For July, U.S. exports, after setting a string of records, edged down 1.1 percent to $120 billion — still the second highest level in history. Sales of American jetliners, computers and food products all slipped.

Imports rose to a record high of $188 billion, an increase of 1 percent from the June level. America's foreign oil bill climbed 4.8 percent to an all-time high of $28.5 billion, reflecting record oil prices in July.

The politically sensitive deficit with China did decline slightly in July to $19.6 billion but is still on track to far exceed last year's $202 billion deficit, the highest ever recorded with a single country.

Treasury Secretary Henry Paulson will leave later this week for an Asian trip that will take him to China for his first meetings with Chinese economic officials since he joined the Bush's Cabinet in July.
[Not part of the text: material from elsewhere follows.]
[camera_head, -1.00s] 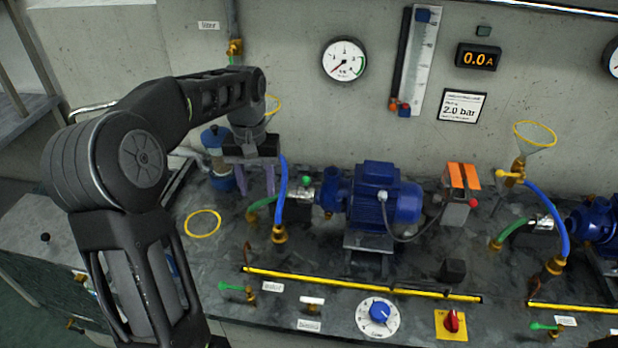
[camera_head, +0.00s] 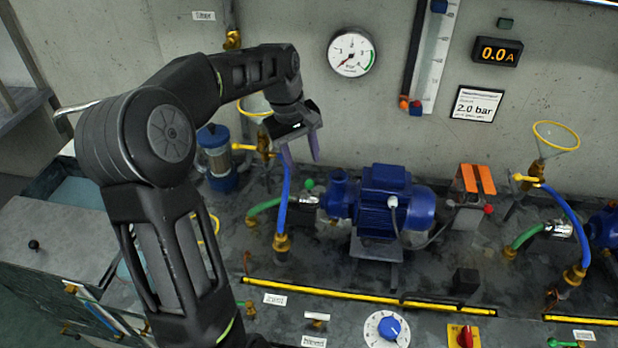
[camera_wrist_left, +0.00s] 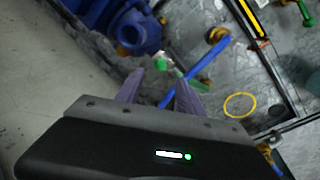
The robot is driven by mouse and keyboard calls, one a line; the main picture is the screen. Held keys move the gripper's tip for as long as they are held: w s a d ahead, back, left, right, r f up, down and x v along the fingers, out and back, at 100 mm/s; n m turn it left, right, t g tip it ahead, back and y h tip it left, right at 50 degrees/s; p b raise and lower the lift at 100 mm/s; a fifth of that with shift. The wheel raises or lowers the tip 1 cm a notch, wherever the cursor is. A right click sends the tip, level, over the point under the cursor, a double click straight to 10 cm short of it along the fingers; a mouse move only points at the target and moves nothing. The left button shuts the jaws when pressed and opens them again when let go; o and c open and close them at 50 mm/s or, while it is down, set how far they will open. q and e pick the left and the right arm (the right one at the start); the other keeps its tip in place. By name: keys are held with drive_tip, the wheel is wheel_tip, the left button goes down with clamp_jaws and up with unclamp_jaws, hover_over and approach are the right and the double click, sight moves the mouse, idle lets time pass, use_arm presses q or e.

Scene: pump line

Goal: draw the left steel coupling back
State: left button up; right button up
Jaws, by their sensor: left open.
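The left steel coupling (camera_head: 306,201) is a short silvery sleeve between the green hose (camera_head: 262,208) and the inlet of the left blue pump (camera_head: 385,205). A green-knobbed valve (camera_head: 309,184) stands just above it in the head view. My left gripper (camera_head: 301,157) is open and empty, with its pale purple fingers pointing down above the coupling, apart from it. In the left wrist view the gripper (camera_wrist_left: 160,82) has the coupling (camera_wrist_left: 163,62) beyond its fingertips, small and blurred. My right gripper is not in view.
A blue hose (camera_head: 283,198) rises close beside the fingers. A yellow-rimmed funnel (camera_head: 257,107) and a blue-capped glass filter (camera_head: 216,155) stand to the left. A yellow-edged rail (camera_head: 330,293) runs along the front of the bench.

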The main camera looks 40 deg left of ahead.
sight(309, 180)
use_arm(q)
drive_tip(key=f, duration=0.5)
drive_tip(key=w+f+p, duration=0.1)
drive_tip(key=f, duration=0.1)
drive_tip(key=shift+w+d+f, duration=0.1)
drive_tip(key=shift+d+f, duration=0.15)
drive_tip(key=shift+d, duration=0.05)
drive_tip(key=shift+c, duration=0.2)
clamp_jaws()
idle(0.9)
The administration is pushing China to move more quickly to allow its currency to rise in value against the dollar as a way to narrow the yawning trade gap by making American exports cheaper in China and Chinese goods more expensive for U.S. consumers.

Congressional critics of China's trade policies have warned that if China does not act, they plan to push for a Senate vote before the end of this month on legislation that would impose 27.5 percent penalty tariffs on all Chinese imports.

That would drive up the price American consumers would have to pay for Chinese clothes, toys and consumer electronic products, but supporters of the legislation contend a strong U.S. response is needed to force China to stop manipulating its currency to gain unfair trade advantages.

The big jump in America's oil bill reflects the sharp rise in global oil prices. The average price for a barrel of imported crude oil rose to a record of $64.84 in July while the spot price in global oil markets surged even higher to $77 per barrel.

However, since setting a record in mid-July, crude oil prices have come down by about 13 percent, raising hopes that the trade deficit will start to improve in coming months.

American exporters have been helped by a decline in the value of the U.S. dollar against many major currencies and an improved economic outlook in Europe and Japan.

The drop in exports in July was led by a $1.2 billion decline in sales of U.S. capital goods, reflecting declines in shipments of civilian aircraft, computers and computer accessories and industrial machinery.

While the deficit with China narrowed slightly, America's trade deficit with Japan rose by 8.1 percent in July to $7.6 billion.

The deficit with Canada, America's biggest trading partner, edged up to $5.9 billion while the imbalance with Mexico narrowed to $5.1 billion. The deficit with the 25-nation European Union jumped to $13.4 billion, up from $9 billion in June.